TASK DETAILS:
Search the material below for the word "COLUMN". Copy every line that has it.

DATASET EXTRACT:
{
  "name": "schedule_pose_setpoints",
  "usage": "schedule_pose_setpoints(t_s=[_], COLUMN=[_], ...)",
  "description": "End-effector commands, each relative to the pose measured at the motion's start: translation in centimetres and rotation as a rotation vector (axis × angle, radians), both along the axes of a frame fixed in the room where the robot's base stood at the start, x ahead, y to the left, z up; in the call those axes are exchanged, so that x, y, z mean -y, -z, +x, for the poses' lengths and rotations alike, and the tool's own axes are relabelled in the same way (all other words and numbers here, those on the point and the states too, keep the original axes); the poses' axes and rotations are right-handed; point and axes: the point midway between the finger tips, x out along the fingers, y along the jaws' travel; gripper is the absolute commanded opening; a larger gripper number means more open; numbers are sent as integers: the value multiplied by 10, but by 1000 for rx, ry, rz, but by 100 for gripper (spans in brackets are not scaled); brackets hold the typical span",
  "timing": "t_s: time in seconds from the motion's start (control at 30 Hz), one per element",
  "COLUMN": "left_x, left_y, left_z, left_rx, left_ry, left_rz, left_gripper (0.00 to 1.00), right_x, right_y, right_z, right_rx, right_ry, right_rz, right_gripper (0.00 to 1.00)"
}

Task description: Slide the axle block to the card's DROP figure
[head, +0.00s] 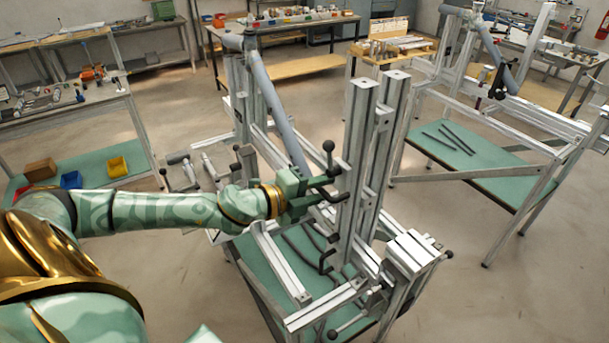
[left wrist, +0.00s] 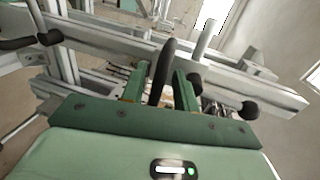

WRITTEN ANSWER:
  "usage": "schedule_pose_setpoints(t_s=[_], COLUMN=[_], ...)",
  "COLUMN": "left_x, left_y, left_z, left_rx, left_ry, left_rz, left_gripper (0.00 to 1.00), right_x, right_y, right_z, right_rx, right_ry, right_rz, right_gripper (0.00 to 1.00)"

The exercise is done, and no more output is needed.